Le Bal des Maudits (1958) de Edward Dmytryk

Par Seleniecinema @SelenieCinema

Grand réalisateur hollywoodien, notamment avec "Feux Croisés" (1947), "Ouragan sur le Caine" (1954) ou "La Lance Brisée" (1954) Edward Dmytryk revient avec un projet sur la Seconde Guerre Mondiale, époque qu'il connaît bien ayant tourné plusieurs films durant la période avec notamment "Forçats contre Espions" (1942) ou "Les Enfants d'Hitler" (1943). Il s'agit d'une adaptation du roman "The Young Lions" (1948) de Irwin Shaw, lui-même scénariste entre autre pour "Ulysse" (1954) de Mario Camerini ou "Barrage contre le Pacifique" (1958) de René Clément mais qui n'adapte pas lui-même son roman laissant la place de scénariste à Edward Anhalt qui a déjà signé et signera plusieurs grands films dont "Panique dans la Rue" (1950)  de Elia Kazan, "L'Etrangleur de Boston" (1968) de Richard Fleischer ou "Jeremiah Johnson" (1972) de Sydney Pollack en retrouvant Dmytryk après leur collaboration sur "L'Homme à l'Affût" (1952). Le film est nommé à trois Oscars techniques en 1959 mais est surtout un grand succès commercial remboursant haut la main son budget de 3,5 millions de dollars rien que sur le sol américain où il rapporte près de 4,5 millions, en France le film totalise 4,7 millions de spectateurs se positionnant 6ème plus grand succès de l'année où le n°1 était alors "Les 10 Commandements" (1958) de Cecil B. De Mille avec ses 14 millions d'entrées France... 1938, l'allemand Christian Diestl rencontre Margaret une jolie américaine pendant des vacances au ski mais ses sympathies nazies brisent une idylle naissante.
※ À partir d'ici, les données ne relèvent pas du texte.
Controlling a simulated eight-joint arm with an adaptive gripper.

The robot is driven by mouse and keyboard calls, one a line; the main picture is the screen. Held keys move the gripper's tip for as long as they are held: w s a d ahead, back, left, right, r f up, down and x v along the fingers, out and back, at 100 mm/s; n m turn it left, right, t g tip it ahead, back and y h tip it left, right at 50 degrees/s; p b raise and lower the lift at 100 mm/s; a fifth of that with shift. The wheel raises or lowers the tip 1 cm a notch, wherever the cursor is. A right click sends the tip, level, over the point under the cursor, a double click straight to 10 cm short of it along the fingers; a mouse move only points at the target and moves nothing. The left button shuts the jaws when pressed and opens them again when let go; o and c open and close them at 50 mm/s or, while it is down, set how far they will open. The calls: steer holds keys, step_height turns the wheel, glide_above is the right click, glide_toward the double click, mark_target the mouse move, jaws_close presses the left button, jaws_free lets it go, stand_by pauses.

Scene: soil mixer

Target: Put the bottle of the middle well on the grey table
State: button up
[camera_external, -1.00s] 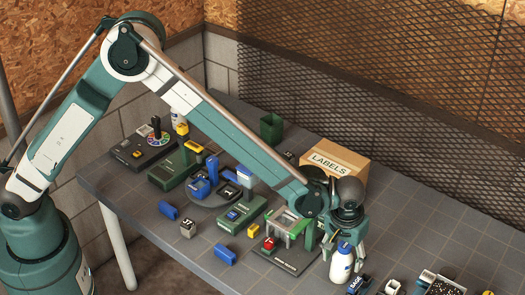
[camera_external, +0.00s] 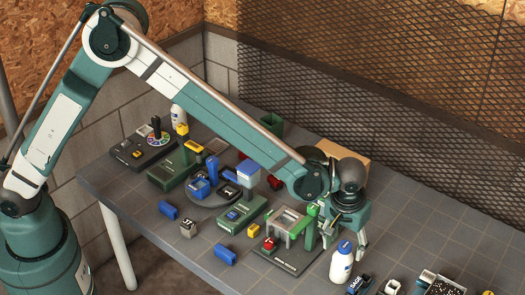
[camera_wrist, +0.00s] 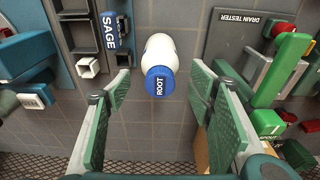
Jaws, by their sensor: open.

Aux Etats-Unis, Margaret retrouve son conjoint, Michael vedette de music-hall qui est appelé sous les drapeaux mais qui tentent de s'y soustraire. Michael rencontre alors Noah qui, au contraire, s'engage volontairement. La guerre éclate, pour Noah les débuts sont difficiles mais à force de courage arrive à se faire accepter par ses camarades et avec l'aide de Michael. Entre temps Christian est devenu officier de la Wermacht, nazi convaincu il va petit à petit évoluer en croisant entre autre une française puis l'épouse de son supérieur...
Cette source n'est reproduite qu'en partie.